◆ DATASET ENTRIES
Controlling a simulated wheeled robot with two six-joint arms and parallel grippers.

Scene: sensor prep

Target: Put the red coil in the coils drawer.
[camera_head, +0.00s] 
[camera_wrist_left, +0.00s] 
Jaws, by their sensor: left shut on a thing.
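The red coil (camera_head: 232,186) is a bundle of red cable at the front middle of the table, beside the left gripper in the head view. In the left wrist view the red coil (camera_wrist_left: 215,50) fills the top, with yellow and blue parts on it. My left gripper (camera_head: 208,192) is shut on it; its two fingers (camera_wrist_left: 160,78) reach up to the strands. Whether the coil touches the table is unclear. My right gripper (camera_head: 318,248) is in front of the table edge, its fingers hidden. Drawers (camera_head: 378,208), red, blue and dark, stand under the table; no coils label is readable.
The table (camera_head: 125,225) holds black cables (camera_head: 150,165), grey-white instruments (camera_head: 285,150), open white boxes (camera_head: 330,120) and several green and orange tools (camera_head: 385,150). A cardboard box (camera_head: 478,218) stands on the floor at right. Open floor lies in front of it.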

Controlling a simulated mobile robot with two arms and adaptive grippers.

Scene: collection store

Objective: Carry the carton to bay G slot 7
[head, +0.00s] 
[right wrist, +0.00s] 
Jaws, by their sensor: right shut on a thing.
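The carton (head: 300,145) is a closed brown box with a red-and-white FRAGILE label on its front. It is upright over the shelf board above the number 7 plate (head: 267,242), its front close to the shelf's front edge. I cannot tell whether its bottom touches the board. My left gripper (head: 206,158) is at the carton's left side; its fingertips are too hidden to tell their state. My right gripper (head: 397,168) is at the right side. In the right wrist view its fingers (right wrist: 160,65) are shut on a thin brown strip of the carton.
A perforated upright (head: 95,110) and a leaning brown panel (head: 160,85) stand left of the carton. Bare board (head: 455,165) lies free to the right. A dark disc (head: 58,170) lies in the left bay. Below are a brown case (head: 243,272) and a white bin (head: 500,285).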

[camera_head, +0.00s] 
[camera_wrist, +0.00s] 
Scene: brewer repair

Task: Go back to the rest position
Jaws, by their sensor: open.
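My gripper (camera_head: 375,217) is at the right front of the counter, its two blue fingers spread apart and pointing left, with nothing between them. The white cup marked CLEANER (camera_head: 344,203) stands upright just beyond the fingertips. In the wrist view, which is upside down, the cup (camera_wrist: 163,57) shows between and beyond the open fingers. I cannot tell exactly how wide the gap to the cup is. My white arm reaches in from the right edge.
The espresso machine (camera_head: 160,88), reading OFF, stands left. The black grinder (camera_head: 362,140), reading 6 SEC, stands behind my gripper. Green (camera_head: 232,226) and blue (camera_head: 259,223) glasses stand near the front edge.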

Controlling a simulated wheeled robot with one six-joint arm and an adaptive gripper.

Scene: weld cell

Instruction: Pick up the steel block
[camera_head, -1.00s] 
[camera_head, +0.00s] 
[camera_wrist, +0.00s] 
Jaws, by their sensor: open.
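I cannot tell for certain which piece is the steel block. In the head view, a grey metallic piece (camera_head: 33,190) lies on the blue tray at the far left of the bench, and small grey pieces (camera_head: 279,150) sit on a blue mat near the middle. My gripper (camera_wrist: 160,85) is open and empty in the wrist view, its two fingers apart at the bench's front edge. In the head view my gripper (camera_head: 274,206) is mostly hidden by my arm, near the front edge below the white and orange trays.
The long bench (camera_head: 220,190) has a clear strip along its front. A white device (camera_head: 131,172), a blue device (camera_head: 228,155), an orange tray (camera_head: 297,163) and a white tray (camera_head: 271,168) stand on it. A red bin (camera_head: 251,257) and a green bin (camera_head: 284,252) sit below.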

◆ REQUIRED WORK
Select every line of the material above holding the word "robot" and copy it.

◆ ANSWER FOR THE TASK
Controlling a simulated wheeled robot with two six-joint arms and parallel grippers.
Controlling a simulated mobile robot with two arms and adaptive grippers.
Controlling a simulated wheeled robot with one six-joint arm and an adaptive gripper.

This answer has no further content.